## TASK STATEMENT
Take the line that contains "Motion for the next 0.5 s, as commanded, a" and every line after it in the material below, and quote them exactly.

[Robot episode rows]
##########

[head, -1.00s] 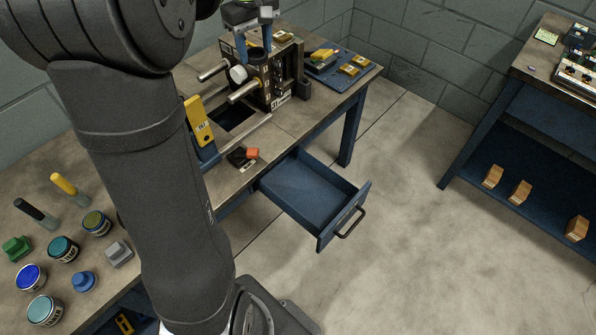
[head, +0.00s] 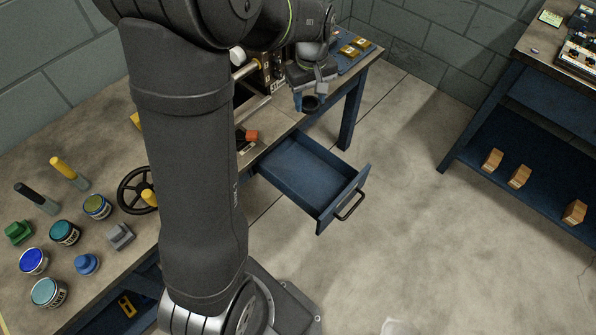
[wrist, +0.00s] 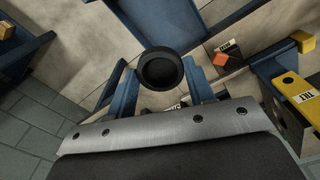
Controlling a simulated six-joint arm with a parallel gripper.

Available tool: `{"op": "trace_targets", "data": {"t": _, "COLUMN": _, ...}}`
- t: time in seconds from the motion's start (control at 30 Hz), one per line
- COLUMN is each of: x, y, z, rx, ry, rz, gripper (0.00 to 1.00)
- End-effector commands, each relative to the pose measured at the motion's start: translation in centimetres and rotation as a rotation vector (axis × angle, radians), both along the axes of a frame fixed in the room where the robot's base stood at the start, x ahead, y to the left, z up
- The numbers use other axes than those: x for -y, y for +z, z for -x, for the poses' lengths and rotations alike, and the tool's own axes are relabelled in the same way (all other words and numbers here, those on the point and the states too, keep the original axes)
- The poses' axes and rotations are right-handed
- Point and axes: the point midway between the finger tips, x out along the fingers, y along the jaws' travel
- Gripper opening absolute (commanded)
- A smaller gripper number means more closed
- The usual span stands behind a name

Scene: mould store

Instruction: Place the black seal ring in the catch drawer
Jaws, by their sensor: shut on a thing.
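The black seal ring (head: 311,105) is held between the blue fingers of my gripper (head: 311,101), in the air over the bench's right front edge. In the wrist view the ring (wrist: 161,70) looks like a round black cup-like ring, with the fingers of my gripper (wrist: 161,88) on either side. The catch drawer (head: 342,198) is blue, pulled open from the bench front, and looks empty. It lies below and in front of my gripper in the head view. Part of its blue inside (wrist: 155,20) shows at the top of the wrist view.
My arm hides much of the bench (head: 60,160). An orange block (head: 252,135) sits on the bench beside the drawer. A black handwheel (head: 135,188) and several jars stand at the left. Another bench (head: 520,75) is at the right. The floor between is clear.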

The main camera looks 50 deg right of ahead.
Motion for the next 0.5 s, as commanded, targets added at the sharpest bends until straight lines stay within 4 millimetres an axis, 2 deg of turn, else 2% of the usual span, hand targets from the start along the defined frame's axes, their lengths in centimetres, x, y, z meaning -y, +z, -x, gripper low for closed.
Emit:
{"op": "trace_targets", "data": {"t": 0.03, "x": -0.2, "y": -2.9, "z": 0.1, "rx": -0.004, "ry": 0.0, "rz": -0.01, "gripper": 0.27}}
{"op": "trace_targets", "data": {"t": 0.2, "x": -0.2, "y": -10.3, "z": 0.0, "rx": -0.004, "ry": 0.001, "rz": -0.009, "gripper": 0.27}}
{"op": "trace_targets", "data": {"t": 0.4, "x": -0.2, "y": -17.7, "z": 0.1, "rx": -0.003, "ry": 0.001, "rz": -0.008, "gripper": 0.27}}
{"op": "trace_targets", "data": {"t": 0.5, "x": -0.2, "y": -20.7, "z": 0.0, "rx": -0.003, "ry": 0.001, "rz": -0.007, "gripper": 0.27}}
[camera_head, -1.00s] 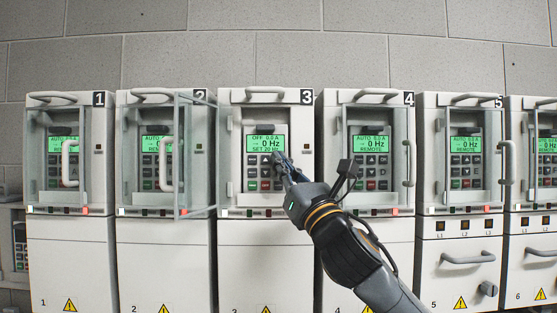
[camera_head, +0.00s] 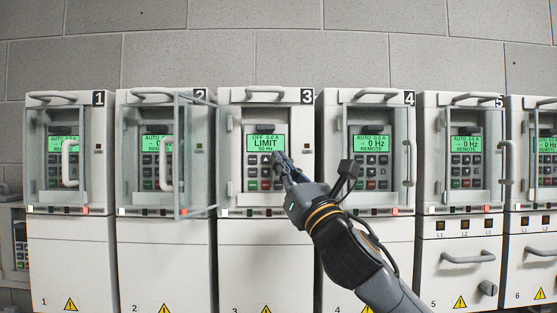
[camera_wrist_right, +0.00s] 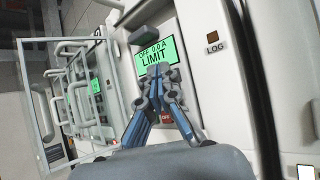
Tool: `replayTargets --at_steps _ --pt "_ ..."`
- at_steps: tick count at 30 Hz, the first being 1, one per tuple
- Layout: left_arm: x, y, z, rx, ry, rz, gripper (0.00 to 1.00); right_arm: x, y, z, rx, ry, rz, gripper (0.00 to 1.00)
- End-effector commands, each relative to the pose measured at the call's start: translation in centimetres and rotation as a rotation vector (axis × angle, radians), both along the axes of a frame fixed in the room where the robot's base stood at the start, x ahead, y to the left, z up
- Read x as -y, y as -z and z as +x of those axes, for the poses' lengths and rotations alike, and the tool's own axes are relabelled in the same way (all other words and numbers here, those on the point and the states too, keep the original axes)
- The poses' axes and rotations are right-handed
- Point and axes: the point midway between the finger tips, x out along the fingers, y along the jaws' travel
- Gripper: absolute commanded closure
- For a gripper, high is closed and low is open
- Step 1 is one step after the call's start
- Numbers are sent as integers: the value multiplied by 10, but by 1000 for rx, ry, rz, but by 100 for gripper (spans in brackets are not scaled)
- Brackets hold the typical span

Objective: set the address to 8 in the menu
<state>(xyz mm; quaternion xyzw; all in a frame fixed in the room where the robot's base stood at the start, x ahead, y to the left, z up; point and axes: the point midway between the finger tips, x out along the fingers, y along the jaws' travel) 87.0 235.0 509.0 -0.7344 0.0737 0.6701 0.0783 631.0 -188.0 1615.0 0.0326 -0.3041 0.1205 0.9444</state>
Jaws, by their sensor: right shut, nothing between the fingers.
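The green screen (camera_head: 265,143) of drive 3 reads OFF 0.0 A, LIMIT, 50 Hz. The same screen (camera_wrist_right: 160,52) shows tilted in the right wrist view with LIMIT on it. The keypad (camera_head: 258,178) lies just below the screen, with its right part hidden behind my gripper. My right gripper (camera_head: 281,158) is shut and empty. Its fingertips are at the upper right of the keypad; I cannot tell whether they touch a key. In the right wrist view the gripper (camera_wrist_right: 158,72) covers most of the keys. My left gripper is not in view.
Drive 2's clear door (camera_head: 196,155) stands swung open, left of drive 3. Drive 4's door handle (camera_head: 408,163) is right of my arm. Drives 1 and 5 also have clear covers with handles (camera_head: 69,163). A LOG label (camera_wrist_right: 214,48) is on drive 3's front.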

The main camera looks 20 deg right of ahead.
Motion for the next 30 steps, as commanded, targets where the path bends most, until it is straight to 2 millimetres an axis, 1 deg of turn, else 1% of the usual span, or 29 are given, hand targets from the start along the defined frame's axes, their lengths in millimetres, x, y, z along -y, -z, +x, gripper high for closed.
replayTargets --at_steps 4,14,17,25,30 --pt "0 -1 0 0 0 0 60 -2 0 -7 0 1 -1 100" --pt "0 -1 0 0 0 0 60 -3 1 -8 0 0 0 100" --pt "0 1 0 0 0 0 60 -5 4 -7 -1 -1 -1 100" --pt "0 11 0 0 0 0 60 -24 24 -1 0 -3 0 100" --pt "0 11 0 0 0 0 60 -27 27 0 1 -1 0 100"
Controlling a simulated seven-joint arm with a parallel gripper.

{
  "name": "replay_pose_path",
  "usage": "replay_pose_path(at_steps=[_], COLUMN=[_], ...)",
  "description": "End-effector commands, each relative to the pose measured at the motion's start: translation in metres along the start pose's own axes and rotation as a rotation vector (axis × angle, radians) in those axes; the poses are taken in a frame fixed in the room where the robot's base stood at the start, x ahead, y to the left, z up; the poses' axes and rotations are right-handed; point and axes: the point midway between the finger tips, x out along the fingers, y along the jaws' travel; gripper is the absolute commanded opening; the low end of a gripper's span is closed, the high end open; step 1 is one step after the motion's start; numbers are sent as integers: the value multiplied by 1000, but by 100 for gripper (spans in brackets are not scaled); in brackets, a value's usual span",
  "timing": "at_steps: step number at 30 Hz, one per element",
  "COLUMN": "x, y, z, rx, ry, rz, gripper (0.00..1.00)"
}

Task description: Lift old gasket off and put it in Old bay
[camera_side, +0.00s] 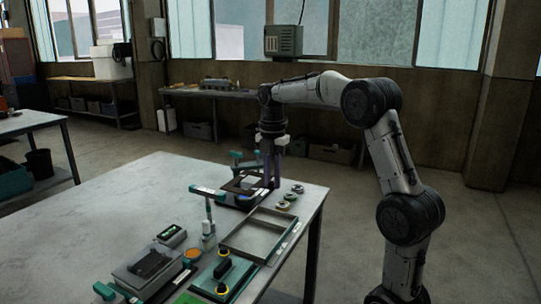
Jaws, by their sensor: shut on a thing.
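My gripper (271,183) points down at the far right part of the table. It is shut on the edge of a thin dark frame-like piece, which looks like the old gasket (233,186). The gasket is over a dark block with a blue part (243,201); I cannot tell whether it touches the block or is just above it. A shallow grey tray with a divider (233,242) lies nearer the camera. Its visible floor looks empty. I cannot read any label that marks the Old bay.
Several small round parts (290,196) lie right of the block. A green-handled tool (208,215) stands left of the tray. The table's left part (110,205) is clear.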

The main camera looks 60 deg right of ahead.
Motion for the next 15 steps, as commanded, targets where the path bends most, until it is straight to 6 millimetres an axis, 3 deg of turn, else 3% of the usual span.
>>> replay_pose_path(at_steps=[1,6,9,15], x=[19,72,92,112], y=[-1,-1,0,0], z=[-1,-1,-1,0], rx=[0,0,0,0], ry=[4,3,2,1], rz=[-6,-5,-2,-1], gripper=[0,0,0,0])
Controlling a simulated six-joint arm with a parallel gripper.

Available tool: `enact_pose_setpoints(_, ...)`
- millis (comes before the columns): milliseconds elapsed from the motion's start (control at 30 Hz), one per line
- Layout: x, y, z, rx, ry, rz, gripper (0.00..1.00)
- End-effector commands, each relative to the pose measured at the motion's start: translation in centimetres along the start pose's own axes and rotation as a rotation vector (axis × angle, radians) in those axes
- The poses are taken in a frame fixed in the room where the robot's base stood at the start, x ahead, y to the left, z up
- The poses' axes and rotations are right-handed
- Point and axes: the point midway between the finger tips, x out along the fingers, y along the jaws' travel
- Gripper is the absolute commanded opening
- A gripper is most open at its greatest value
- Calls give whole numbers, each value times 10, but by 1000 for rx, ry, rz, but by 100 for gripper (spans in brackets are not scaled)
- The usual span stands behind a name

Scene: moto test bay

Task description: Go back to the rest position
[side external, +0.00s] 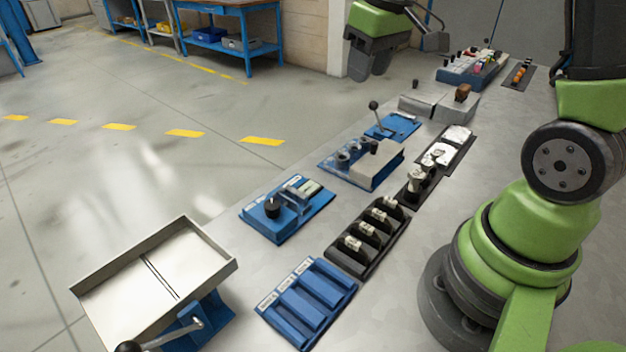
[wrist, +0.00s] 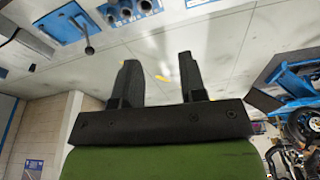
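My gripper (side external: 369,70) hangs at the top of the side view, with its dark fingers below a green body, over the far edge of the bench. In the wrist view my gripper (wrist: 157,68) shows two black fingers standing apart, with only grey floor and yellow marks visible between them. It is open and holds nothing. The rest position itself is not marked in either view.
The bench (side external: 410,262) carries a tilting tray (side external: 205,245), a blue slotted rack (side external: 307,303), a black holder (side external: 368,238), blue lever fixtures and grey blocks (side external: 440,104). A blue workbench (side external: 230,5) stands behind. Open floor (side external: 130,165) lies left.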

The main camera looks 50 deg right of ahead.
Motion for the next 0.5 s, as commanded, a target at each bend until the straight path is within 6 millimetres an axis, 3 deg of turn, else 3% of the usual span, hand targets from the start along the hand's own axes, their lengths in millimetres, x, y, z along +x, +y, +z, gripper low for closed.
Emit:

##########

## SOLUTION TO THE PROBLEM
Motion for the next 0.5 s, as commanded, a target at each bend until the straight path is within 6 millimetres an axis, 3 deg of turn, else 3% of the usual span, hand targets from the start along the hand's own axes, their lengths in millimetres, x, y, z along +x, +y, +z, gripper low for closed.
Emit:

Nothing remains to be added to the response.